After a palace coup that overthrew General Buhari in August, 1985, Abacha became the chief of army staff and de facto deputy to General Ibrahim Babangida, the self-styled military president. Under Babangida, Abacha, already a major-general, was promoted to the ranks of lieutenant-general and general and was appointed defense minister in 1990.

Following the annulment of the June, 1993, presidential election, which was won by the Yoruba businessman Moshood K. O. Abiola, protesters rioted, and President Babangida was forced to step aside and give power to an interim national government, headed by Abiola’s kinsman Ernest Shonekan. Shonekan was supposed to rule until new elections could be held in February, 1994. However, Abacha, who was retained as defense minister and the de facto second-in-command in the Shonekan government, overthrew the interim government on November 17, 1993.

Reign of Terror

Abacha immediately abolished the democratic structures at the state and local government levels and reestablished full-blown military rule. He then proceeded to decimate all forms of opposition to his rule. Abiola, the winner of the June, 1993, presidential election, was put into prison, where he remained for five years and then died a month after Abacha’s death in 1998. Abacha also eliminated well-known opposition figures who formed the National Democratic Coalition (NADECO): Anthony Enahoro, a leading figure in the anticolonial movement of the 1940’s and 1950’s, fled into exile together with scores of other NADECO activists. Alfred Rewane, another septuagenarian nationalist, and Abiola’s wife, Kudirat, were assassinated by persons who were later unmasked as members of Abacha’s killer squad. Abacha’s paramilitary organization also caused panic by exploding bombs in cities and then ascribing such acts to the opposition.

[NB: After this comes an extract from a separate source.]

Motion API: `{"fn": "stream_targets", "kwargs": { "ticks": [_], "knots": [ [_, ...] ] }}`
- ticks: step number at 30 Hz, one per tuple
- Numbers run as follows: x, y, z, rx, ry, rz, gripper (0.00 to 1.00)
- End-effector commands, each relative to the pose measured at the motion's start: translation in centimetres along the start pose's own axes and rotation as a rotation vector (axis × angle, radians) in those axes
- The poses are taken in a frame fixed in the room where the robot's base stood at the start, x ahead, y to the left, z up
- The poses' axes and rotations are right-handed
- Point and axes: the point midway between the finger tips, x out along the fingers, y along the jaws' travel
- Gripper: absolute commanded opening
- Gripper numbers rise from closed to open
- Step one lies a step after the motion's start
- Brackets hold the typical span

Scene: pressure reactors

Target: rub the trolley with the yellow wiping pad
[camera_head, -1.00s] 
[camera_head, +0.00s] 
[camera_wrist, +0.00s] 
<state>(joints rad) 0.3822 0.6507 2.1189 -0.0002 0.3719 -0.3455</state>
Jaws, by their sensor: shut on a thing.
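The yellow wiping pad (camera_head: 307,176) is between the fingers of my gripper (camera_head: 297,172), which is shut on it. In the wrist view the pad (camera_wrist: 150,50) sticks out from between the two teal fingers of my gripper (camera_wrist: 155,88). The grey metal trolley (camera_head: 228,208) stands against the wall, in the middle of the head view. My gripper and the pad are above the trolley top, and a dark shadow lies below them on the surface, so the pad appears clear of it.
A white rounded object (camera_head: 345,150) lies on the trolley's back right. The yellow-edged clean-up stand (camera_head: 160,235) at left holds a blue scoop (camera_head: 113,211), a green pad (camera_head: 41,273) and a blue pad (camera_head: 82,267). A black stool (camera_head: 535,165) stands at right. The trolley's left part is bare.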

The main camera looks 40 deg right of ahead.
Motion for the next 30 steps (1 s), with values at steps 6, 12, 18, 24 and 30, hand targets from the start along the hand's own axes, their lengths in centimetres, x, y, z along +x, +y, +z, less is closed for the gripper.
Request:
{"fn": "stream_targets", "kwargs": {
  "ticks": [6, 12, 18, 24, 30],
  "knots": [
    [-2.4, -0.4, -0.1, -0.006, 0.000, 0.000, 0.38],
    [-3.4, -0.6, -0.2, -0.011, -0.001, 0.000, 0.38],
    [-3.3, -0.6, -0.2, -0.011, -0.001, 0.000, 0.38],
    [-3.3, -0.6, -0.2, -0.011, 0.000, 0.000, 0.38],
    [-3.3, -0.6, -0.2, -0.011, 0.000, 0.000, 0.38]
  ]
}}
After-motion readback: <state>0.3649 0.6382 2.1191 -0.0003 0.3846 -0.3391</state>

Abacha also contrived coup plots in which he implicated opponents of his regime and journalists. Former military head of state Olusegun Obasanjo and his deputy, Major-General Shehu Musa Yar’Adua, were detained and tried under inhumane conditions and jailed for treason in 1995. Yar’Adua died in prison, allegedly by poisoning from an agent of the Abacha regime.

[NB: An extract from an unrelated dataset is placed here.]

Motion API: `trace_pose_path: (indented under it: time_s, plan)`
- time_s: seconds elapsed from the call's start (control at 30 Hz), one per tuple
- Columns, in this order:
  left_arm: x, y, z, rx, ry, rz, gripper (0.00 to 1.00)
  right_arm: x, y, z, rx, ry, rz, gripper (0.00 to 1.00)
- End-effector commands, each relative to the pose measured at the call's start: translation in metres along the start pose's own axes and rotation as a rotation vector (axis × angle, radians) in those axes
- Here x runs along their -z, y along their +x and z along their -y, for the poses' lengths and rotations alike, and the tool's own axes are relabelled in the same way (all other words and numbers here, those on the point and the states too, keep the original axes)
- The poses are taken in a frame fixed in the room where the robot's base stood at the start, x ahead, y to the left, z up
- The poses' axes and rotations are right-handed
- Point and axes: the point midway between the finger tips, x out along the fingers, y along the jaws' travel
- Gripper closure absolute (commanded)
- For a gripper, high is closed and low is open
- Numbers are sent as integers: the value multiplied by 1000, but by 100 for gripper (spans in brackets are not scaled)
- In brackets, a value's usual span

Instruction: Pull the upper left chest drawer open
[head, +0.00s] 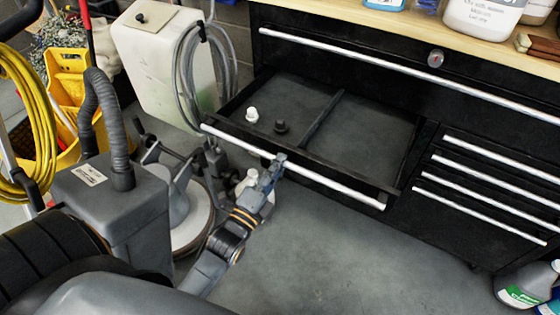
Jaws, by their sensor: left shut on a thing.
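The upper left drawer (366,135) of the black chest is pulled well out, and its inside shows. A small white piece (252,115) and a small dark piece (281,127) stand in it. Its long silver handle (335,185) runs along the front edge. My left gripper (278,163) is shut on this handle near its middle, with the arm coming from below. The fingertips partly hide the handle there. My right gripper is not in view.
Shut drawers (480,180) are to the right, and a wide shut drawer (400,75) is above. A floor machine (125,215) stands close on the left, by a yellow bucket (68,85). A bottle (525,285) is at lower right. The floor (350,260) before the chest is clear.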

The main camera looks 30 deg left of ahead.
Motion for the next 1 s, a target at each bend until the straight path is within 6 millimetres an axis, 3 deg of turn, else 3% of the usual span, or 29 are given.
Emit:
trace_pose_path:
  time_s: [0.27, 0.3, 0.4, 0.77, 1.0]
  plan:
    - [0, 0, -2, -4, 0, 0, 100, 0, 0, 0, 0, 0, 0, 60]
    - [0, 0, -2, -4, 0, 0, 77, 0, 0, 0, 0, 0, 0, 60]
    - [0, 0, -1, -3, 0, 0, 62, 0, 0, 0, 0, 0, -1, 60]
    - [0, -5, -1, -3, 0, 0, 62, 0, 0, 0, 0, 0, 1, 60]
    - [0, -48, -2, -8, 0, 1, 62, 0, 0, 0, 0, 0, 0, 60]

While Abacha was suppressing internal opposition, he rarely ventured out of the country. At home, he relied on a security apparatus coordinated by his chief security officer. He also amassed incredible wealth for his family and friends by siphoning billions of dollars of state funds into foreign banks.

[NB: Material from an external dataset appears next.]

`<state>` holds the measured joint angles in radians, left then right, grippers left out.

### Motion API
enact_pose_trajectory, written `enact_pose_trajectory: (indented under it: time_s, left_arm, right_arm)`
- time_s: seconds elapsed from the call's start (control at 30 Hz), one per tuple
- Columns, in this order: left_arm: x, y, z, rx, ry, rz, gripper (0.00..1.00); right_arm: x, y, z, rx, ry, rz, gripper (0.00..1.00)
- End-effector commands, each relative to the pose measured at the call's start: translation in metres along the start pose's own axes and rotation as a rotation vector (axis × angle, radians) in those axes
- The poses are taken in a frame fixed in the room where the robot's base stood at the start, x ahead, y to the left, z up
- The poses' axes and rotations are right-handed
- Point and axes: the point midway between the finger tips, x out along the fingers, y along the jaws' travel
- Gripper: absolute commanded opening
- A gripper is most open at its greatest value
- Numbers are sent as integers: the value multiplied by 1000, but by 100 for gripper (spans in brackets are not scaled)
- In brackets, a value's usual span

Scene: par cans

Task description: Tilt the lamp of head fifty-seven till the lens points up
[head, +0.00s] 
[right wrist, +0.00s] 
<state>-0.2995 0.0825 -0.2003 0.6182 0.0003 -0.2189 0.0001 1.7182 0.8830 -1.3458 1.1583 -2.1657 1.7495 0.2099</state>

Abacha perhaps gained greatest criticism by ruthlessly crushing the nonviolent resistance movement of the Ogoni people in the oil-rich region of the Niger Delta. The Movement for the Survival of the Ogoni People (MOSOP) was led by Ken Saro-Wiwa, an environmental activist who called attention to the ways in which international oil companies, especially Shell Oil, were extracting large oil profits from Ogoni lands. MOSOP demanded a portion of the proceeds of oil extraction and remediation of environmental damage to Ogoni lands. In May, 1994, Saro-Wiwa was arrested and accused of incitement to murder following the deaths of four Ogoni elders believed to be sympathetic to the military. Saro-Wiwa denied the charges but was imprisoned for more than a year before being found guilty. In a move that attracted intense international criticism, Saro-Wiwa was sentenced to death by a specially convened tribunal. The hasty execution of the Ogoni activists in November, 1995, despite appeals from world leaders such as the Roman Catholic pope and South Africa’s Nelson Mandela, sealed Abacha’s reputation as a bloodthirsty tyrant.

Impact

Sani Abacha died suddenly in 1998. News of his death was received with relief and spontaneous jubilation across Nigeria. He was buried in Kano without the military honors typical of his position.

Four billion dollars stolen by him and his fronts were traced to Middle Eastern and Western banks, only a small fraction of which was then repatriated to the country. His children and business associates profited from the importation of fuel into Nigeria.

Abacha is remembered for his intransigence, despotism, and corruption. His disdain for world opinion and his repressive tactics toward political opponents, nonviolent resistance movements, and the press made Nigeria a pariah worldwide. However, Abacha’s informal division of Nigeria’s thirty-six states into six geopolitical zones outlived him, and the Obasanjo administration militarized the oil-rich territory of Izon in the Niger Delta, much like what occurred in the Ogani region under Abacha.

Bibliography

Kukah, Matthew Hassan. Democracy and Civil Society in Nigeria. London: Spectrum, 1999. An authoritative study of the role of civil society in the tumultuous history of democratic struggles in Nigeria.

Maier, Karl. This House Has Fallen: Nigeria in Crisis. London: Penguin, 2000. A foreign journalist gives a graphic account of Nigeria’s political crisis, especially following the 1990’s.

Osaghae, Eghosa. Crippled Giant: Nigeria Since Independence. London: Hurst, 1998. A scholarly analysis of Nigeria’s postindependence political developments.